▶ _DATASET RECORDS_:
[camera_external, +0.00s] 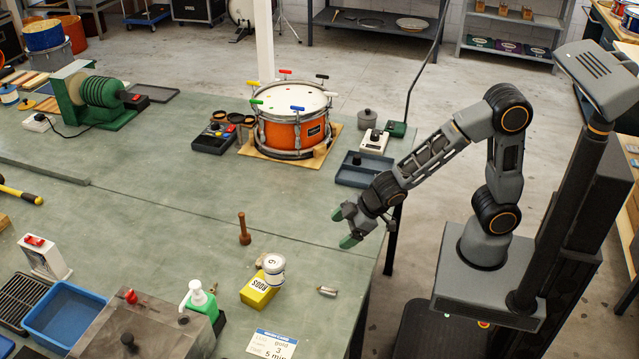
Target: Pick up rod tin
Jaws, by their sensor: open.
...
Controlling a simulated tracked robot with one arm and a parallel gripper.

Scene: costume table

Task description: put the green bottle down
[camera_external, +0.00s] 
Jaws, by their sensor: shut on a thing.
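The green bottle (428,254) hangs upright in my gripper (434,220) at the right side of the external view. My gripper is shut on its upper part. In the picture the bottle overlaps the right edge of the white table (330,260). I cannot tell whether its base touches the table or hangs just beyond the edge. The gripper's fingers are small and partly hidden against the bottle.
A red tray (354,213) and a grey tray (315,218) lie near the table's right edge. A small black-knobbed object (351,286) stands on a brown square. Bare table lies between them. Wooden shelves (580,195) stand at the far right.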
* * *
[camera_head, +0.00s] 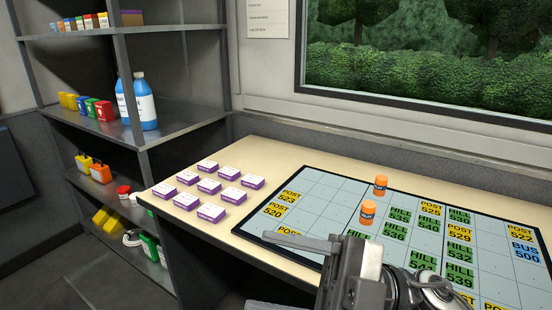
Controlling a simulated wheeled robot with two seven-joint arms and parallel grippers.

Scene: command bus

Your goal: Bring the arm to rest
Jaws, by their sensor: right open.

▶ _WHAT YOU WILL DO_:
Select all lines in the listing above where the word "Scene" appears, and show them.

▶ _FULL RESPONSE_:
Scene: costume table
Scene: command bus

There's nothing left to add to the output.